- **Work to be completed**:
What is the number of lines containing the string "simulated"? Answer with the number only.

Dataset start

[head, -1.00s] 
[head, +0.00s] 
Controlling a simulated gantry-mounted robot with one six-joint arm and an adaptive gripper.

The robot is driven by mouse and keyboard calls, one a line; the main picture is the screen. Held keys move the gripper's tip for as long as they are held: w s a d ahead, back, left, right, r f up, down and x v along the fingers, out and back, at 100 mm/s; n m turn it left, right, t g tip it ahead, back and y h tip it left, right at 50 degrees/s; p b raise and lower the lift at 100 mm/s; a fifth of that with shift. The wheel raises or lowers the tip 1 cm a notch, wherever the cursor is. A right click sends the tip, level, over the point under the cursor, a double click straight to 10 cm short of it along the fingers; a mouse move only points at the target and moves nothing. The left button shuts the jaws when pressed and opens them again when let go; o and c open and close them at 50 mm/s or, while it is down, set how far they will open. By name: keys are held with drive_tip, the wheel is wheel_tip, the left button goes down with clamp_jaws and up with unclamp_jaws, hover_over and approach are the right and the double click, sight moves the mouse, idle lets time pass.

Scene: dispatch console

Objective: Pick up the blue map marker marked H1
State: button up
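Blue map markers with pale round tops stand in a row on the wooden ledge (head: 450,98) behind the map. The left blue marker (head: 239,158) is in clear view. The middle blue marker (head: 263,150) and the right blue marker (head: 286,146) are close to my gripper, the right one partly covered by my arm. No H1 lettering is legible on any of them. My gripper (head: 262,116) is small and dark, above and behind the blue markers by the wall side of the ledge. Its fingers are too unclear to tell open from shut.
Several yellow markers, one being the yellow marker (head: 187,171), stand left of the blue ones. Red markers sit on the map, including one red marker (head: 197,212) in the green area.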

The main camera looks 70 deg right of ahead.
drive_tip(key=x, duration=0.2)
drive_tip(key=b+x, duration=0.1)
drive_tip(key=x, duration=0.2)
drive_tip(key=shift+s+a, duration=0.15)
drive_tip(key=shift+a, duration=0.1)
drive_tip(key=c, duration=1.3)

Dataset end
Dataset start

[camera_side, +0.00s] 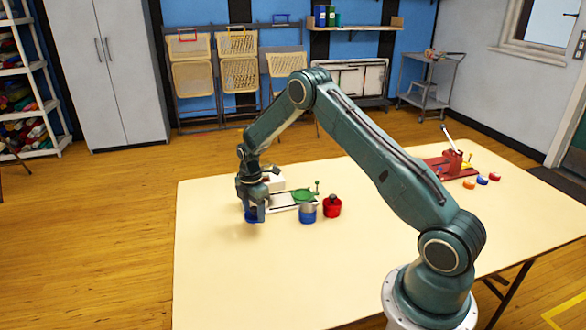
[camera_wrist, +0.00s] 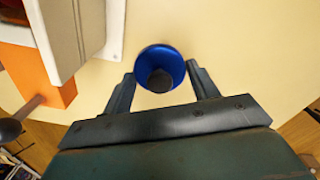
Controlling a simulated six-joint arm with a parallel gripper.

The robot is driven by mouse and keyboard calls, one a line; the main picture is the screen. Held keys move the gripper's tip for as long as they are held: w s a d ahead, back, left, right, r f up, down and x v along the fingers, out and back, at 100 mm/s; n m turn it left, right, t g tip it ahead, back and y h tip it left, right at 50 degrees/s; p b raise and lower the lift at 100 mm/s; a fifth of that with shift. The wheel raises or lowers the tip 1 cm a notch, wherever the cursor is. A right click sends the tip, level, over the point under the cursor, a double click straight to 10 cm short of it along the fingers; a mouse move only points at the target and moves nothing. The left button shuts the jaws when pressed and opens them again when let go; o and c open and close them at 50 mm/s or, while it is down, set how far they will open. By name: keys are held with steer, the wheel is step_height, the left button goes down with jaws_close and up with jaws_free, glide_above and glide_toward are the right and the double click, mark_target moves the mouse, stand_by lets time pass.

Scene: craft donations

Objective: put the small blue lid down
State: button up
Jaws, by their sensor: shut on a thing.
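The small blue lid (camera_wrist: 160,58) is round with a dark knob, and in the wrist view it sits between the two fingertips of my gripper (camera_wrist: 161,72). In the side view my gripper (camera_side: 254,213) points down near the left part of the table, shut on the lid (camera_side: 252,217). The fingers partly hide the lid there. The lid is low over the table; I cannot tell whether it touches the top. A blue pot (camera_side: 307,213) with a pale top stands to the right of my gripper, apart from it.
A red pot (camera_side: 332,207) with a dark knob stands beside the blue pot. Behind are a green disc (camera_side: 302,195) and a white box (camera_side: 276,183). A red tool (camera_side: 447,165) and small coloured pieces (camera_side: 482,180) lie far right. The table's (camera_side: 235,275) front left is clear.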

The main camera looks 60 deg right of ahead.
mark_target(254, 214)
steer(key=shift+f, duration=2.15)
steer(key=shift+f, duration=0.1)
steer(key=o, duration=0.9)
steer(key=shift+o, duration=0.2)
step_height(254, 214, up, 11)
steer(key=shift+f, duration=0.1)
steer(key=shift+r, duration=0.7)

Dataset end
Dataset start

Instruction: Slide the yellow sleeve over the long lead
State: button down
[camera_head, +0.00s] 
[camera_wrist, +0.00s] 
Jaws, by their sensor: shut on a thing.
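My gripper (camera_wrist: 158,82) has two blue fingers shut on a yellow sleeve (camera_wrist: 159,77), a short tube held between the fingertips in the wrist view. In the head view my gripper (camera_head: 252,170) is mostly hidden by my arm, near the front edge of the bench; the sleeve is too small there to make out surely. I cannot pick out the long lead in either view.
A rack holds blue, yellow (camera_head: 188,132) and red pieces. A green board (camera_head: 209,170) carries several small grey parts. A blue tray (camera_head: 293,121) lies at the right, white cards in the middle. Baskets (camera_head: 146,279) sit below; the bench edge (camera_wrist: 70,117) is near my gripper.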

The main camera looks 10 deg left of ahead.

Dataset end

- **Result of this exercise**:
2